• [Do this]: Copy the data below exactly, omitting any picture it contains.

• [Provided data]:

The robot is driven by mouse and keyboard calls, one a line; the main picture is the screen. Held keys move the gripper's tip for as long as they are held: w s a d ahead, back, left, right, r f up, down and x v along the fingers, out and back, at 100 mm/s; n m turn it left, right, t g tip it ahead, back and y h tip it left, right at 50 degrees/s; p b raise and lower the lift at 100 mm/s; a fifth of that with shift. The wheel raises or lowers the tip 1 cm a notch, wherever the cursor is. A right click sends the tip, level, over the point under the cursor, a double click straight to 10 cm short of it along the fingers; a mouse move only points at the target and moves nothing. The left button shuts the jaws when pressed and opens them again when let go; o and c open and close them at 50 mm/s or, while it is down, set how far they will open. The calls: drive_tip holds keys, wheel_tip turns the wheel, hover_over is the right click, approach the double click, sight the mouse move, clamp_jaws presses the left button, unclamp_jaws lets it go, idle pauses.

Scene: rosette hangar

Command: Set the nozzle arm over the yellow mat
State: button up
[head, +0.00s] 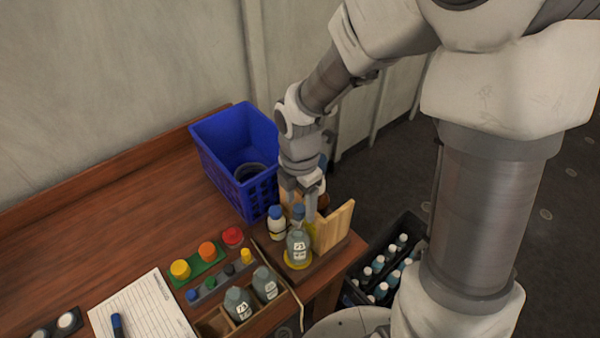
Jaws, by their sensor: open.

• [Written response]:
The robot is driven by mouse and keyboard calls, one a line; the main picture is the screen. Held keys move the gripper's tip for as long as they are held: w s a d ahead, back, left, right, r f up, down and x v along the fingers, out and back, at 100 mm/s; n m turn it left, right, t g tip it ahead, back and y h tip it left, right at 50 degrees/s; p b raise and lower the lift at 100 mm/s; a fifth of that with shift. The wheel raises or lowers the tip 1 cm a notch, wherever the cursor is. A right click sends the tip, level, over the point under the cursor, a double click straight to 10 cm short of it along the fingers; a mouse move only points at the target and moves nothing. The left button shuts the jaws when pressed and opens them again when let go; o and c open and close them at 50 mm/s or, while it is down, set how far they will open. The calls: drive_tip holds keys, wheel_tip turns the wheel, hover_over is the right click, approach the double click, sight the mouse move, clamp_jaws presses the left button, unclamp_jaws lets it go, idle pauses.

Scene: rosette hangar

Command: Set the nozzle arm over the yellow mat
State: button up
[head, +0.00s] 
Jaws, by their sensor: open.

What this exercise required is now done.